Quelle est la raison de Rabbi Yichma‘el ? Réponse – Car il est écrit (ibid. v. 4–6) : « Le Cohen ordonnera qu’on prenne pour celui qui doit être purifié deux oiseaux vivants, purs, du bois de cèdre, de l’écarlate et de l’hysope. Puis, le Cohen ordonnera qu’on égorge le premier oiseau sur un ustensile en argile, sur des eaux vives (pour que le sang du volatile s’y déverse). L’oiseau vivant, il le prendra, ainsi que le bois de cèdre, l’écarlate et l’hysope, puis il les plongera ainsi que l’oiseau vivant dans le sang de l’oiseau égorgé, sur les eaux vives. » Et, à propos de ce dernier verset, une baraïta enseigne – Si la Tora avait employé seulement l’expression « dans le sang », on aurait pu croire qu’il faut plonger les divers éléments dans le sang, et pas dans l’eau. Aussi a-t-elle ajouté « sur les eaux vives ». Et si elle n’avait mentionné que l’eau, on aurait pu penser que lesdits éléments doivent être plongés dans l’eau, et pas dans le sang. C’est pourquoi elle a précisé qu’il faut aussi les tremper « dans le sang ». Comment concilier ces deux exigences ? Le Cohen doit apporter une quantité d’eau (telle) que le sang y soit reconnaissable (relativement peu importante pour que le sang n’y soit pas dissous). Et combien représente une telle quantité ? Réponse – Un quart de log (un huitième de litre).
מַאי טַעְמָא דְּרַבִּי יִשְׁמָעֵאל דִּכְתִיב וְטָבַל אוֹתָם בְּדַם הַצִּפֹּר וְגוֹ׳ וְתַנְיָא בְּדַם יָכוֹל בַּדָּם וְלֹא בַּמַּיִם תַּלְמוּד לוֹמַר בַּמַּיִם אִי מַיִם יָכוֹל בַּמַּיִם וְלֹא בַּדָּם תַּלְמוּד לוֹמַר בַּדָּם הָא כֵּיצַד מֵבִיא מַיִם שֶׁדַּם צִיפּוֹר נִיכָּר בָּהֶן וְכַמָּה רְבִיעִית
Selon les Sages, représentés par le Tana anonyme de la baraïta, l’expression « il les plongera ainsi que l’oiseau vivant dans le sang de l’oiseau égorgé, sur les eaux vives » doit être prise au sens littéral : elle instaure l’obligation de tremper les divers éléments dans le sang et dans l’eau, sans accorder d’importance à leur quantité respective.

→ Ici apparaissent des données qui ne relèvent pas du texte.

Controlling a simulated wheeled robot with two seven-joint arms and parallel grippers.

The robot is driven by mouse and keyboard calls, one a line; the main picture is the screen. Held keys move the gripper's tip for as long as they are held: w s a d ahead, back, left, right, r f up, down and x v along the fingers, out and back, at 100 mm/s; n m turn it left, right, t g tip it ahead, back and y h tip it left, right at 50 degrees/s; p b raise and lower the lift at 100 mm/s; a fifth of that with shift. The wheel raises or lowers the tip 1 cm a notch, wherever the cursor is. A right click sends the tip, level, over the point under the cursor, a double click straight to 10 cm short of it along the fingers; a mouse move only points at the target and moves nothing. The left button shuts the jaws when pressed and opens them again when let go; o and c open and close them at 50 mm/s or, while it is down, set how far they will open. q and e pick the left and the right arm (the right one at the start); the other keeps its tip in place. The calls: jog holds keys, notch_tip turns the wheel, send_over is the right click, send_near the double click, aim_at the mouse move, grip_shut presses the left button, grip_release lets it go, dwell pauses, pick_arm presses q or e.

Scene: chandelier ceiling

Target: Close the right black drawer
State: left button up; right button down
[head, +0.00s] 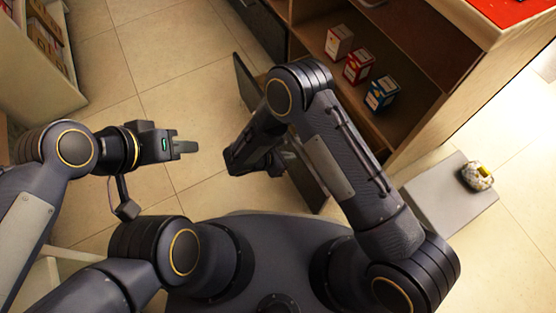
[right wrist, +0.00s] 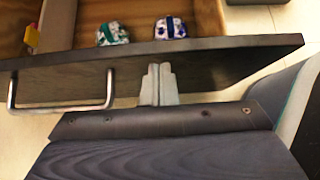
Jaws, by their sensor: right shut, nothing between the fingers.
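The right black drawer stands open. In the right wrist view its dark front (right wrist: 215,62) runs across the picture, with a metal bar handle (right wrist: 62,108) at left and a wooden inside behind it. In the head view the dark drawer front (head: 246,82) is partly hidden behind my right arm. My right gripper (right wrist: 159,84) is shut and empty, its fingertips at the drawer front, right of the handle; I cannot tell whether they touch. In the head view my right gripper is mostly hidden by its arm. My left gripper (head: 185,147) is over the floor, away from the drawer; its jaw gap is unclear.
Two patterned items, one green and white (right wrist: 112,33) and one blue and white (right wrist: 171,28), lie in the drawer. Small boxes (head: 358,67) stand on the wooden shelf. Another black drawer front (head: 262,25) is at the top. A grey block (head: 440,203) is at right.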

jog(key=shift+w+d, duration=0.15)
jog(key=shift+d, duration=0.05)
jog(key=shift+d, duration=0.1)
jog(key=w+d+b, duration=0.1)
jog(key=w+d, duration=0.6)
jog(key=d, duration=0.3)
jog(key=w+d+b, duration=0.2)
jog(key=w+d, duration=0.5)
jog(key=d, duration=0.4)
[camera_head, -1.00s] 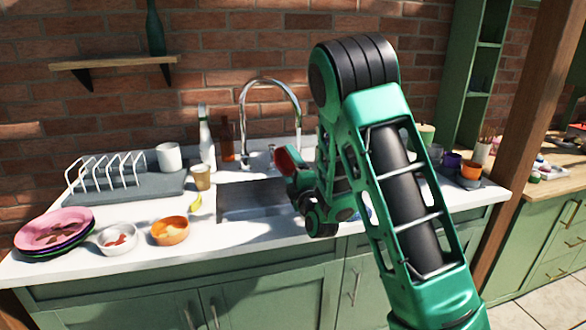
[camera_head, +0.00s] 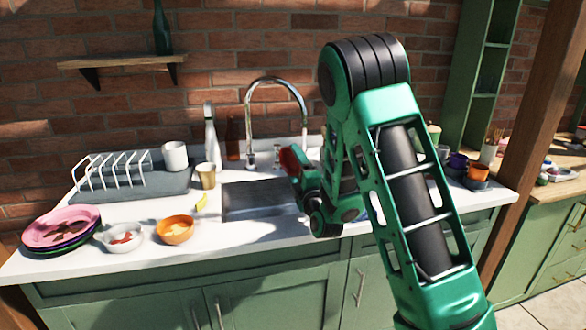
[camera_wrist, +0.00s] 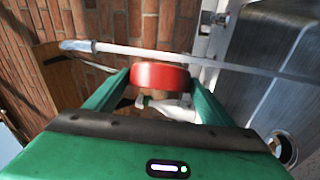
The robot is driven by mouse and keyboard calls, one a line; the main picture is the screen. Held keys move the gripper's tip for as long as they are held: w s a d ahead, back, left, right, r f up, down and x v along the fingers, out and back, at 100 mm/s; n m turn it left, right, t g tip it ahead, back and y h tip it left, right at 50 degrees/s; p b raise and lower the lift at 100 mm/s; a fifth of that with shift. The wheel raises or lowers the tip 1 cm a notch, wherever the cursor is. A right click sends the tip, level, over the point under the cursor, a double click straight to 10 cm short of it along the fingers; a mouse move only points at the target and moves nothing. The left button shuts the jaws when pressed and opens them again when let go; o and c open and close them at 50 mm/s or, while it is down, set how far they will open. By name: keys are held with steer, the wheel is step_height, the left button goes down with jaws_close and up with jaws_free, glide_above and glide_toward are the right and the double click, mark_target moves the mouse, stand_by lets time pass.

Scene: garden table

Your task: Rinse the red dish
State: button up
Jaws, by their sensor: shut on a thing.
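My gripper (camera_wrist: 158,92) is shut on the red dish (camera_wrist: 160,76), with one finger on each side of it. In the head view the red dish (camera_head: 290,160) shows on edge, over the right part of the sink (camera_head: 250,203), and my arm hides the sink's right end. The chrome tap (camera_head: 250,110) arches behind. In the wrist view the tap's spout end (camera_wrist: 78,46) is at upper left. A pale straight band, seemingly running water, goes from it past the dish toward the sink (camera_wrist: 275,60). I cannot tell whether it touches the dish.
Left of the sink are a gold cup (camera_head: 206,175), an orange bowl (camera_head: 175,231), a white bowl (camera_head: 121,238), stacked plates (camera_head: 62,226) and a dish rack (camera_head: 112,172). A white bottle (camera_head: 211,145) and brown bottle (camera_head: 233,140) stand behind. Pots (camera_head: 478,172) stand at right.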

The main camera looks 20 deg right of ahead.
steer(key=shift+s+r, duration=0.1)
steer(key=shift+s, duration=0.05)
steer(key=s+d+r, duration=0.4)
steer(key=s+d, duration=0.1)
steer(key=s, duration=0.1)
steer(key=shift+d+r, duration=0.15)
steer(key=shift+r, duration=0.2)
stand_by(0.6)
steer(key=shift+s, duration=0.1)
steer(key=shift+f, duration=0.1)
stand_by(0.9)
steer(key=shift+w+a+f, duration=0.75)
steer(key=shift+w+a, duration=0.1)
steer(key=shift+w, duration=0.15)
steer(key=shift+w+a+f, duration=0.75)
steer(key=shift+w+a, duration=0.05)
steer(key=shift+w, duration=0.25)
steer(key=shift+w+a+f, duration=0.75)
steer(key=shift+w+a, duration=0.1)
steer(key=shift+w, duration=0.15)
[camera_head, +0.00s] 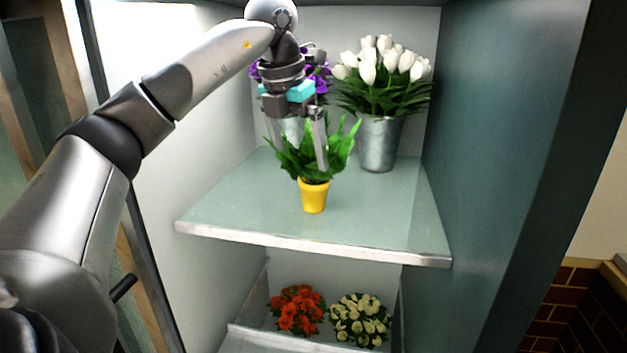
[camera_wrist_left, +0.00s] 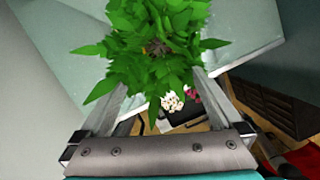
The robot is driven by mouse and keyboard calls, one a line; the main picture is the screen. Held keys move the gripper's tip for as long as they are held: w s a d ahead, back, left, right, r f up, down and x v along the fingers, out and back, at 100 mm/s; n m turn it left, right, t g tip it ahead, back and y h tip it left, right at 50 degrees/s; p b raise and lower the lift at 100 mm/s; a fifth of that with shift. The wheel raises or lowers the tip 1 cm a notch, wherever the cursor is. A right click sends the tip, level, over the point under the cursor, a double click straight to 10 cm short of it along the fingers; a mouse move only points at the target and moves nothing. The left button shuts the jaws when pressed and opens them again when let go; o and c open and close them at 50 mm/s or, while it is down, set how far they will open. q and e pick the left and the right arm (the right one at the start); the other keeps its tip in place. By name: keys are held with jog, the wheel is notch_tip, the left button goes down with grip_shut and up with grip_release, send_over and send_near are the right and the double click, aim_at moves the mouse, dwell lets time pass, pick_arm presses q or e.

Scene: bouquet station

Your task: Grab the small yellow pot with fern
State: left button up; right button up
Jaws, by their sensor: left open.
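The small yellow pot (camera_head: 314,196) with a green leafy fern (camera_head: 312,152) stands upright on the upper glass shelf, near its front edge. My left gripper (camera_head: 298,150) points down over the fern, its fingers reaching among the leaves. It is open, and the pot is below the fingertips. In the left wrist view the fern (camera_wrist_left: 150,45) fills the top middle, beyond and between the two spread fingers (camera_wrist_left: 160,85). The yellow pot is hidden there by the leaves. My right gripper is out of view.
A metal bucket of white tulips (camera_head: 378,142) stands behind on the right of the shelf (camera_head: 240,208). Purple flowers (camera_head: 320,78) in another bucket are partly hidden behind my gripper. Red (camera_head: 299,310) and cream flowers (camera_head: 358,320) sit below. Cabinet walls close both sides.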

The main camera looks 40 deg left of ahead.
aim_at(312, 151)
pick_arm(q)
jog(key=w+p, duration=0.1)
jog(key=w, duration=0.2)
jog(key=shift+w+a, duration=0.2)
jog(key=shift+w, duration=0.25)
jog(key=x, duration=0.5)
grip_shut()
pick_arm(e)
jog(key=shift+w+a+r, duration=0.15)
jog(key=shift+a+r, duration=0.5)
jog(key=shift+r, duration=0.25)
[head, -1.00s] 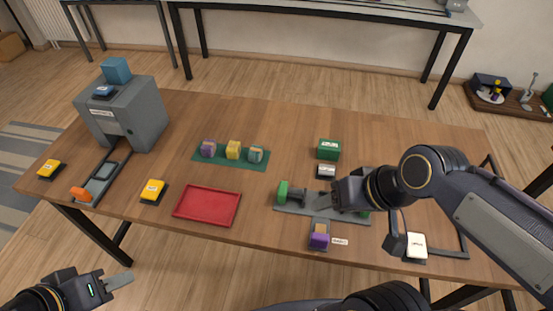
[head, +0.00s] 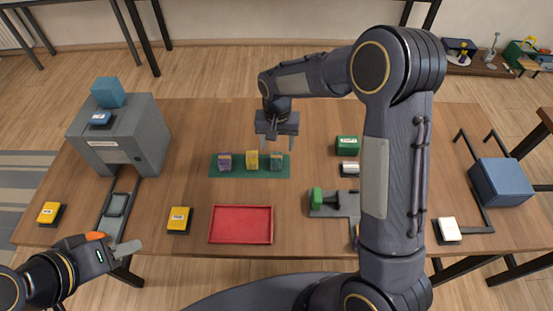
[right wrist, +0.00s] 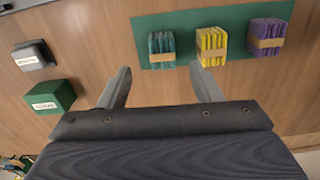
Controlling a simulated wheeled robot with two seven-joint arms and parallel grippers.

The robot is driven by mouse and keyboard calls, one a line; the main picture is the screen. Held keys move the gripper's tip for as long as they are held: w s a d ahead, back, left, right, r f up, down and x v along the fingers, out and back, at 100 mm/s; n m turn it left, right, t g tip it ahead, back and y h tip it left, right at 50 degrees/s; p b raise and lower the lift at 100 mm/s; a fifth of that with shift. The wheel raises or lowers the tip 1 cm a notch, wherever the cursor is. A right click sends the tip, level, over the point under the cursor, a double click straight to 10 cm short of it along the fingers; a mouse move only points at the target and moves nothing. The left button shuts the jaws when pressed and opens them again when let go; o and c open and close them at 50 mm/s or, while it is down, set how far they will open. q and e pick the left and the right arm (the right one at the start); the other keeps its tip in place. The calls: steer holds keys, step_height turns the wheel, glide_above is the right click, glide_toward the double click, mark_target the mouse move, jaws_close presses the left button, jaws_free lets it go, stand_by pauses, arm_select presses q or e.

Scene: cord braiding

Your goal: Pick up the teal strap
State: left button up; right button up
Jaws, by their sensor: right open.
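The teal strap (head: 276,162) is a small banded bundle at the right end of the dark green mat (head: 226,172). A yellow bundle (head: 252,160) and a purple one (head: 224,161) share the mat. In the right wrist view the teal strap (right wrist: 161,48) stands at the left end of the row. My right gripper (head: 278,144) is open and empty, pointing down over the far edge of the mat near the teal strap. In the right wrist view its fingertips (right wrist: 161,76) lie either side of the teal strap's line, apart from it. My left gripper (head: 118,249) is at the front left, its jaw state unclear.
A red tray (head: 241,210) lies in front of the mat. A green box (head: 347,145) and a grey fixture (head: 345,198) stand to its right, the fixture partly hidden by my right arm. A grey machine (head: 125,135) stands at the left. A blue block (head: 500,182) is at the far right.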

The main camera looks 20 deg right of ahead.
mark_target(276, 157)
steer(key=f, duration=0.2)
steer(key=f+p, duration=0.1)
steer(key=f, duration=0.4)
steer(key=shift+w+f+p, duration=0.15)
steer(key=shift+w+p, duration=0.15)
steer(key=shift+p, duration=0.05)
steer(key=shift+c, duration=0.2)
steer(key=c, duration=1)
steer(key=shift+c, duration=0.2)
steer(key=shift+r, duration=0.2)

וְרַבָּנַן הַהוּא לְגוּפֵיהּ דְּהָכִי קָאָמַר רַחֲמָנָא אַטְבֵּיל בְּדָם וּבְמַיִם
Rabbi Yichma‘el rétorque – Dans ce cas, la Tora aurait dû dire simplement : « Et il les y plongera », et on aurait compris qu’il faut les tremper dans le sang de l’oiseau et dans les eaux vives, évoqués juste avant. Pourquoi a-t-elle précisé : « dans le sang… et sur les eaux vives » ? Réponse – Pour exiger que le sang soit visible dans l’eau.
וְרַבִּי יִשְׁמָעֵאל אִם כֵּן לִכְתּוֹב רַחֲמָנָא וְטָבַל בָּהֶם בְּדַם וּבַמַּיִם לְמָה לִי לְנִיכָּר
Et les Sages répliquent – Si la Tora avait employé l’expression « Et il y plongera », on aurait pu croire qu’il faut tremper les éléments dans l’eau et dans le sang à part. Aussi a-t-elle spécifié « dans le sang… et dans l’eau » pour demander de les mélanger avant de les y plonger.
וְרַבָּנַן אִי כְּתַב רַחֲמָנָא וְטָבַל בָּהֶם הֲוָה אָמֵינָא הַאי לְחוֹדֵיהּ וְהַאי לְחוֹדֵיהּ כְּתַב רַחֲמָנָא בְּדַם וּבַמַּיִם לְעָרְבָן
Rabbi Yichma‘el, lui, déduit cette exigence du verset précédent : « Puis le Cohen ordonnera qu’on égorge le premier oiseau sur un ustensile en argile, sur des eaux vives. »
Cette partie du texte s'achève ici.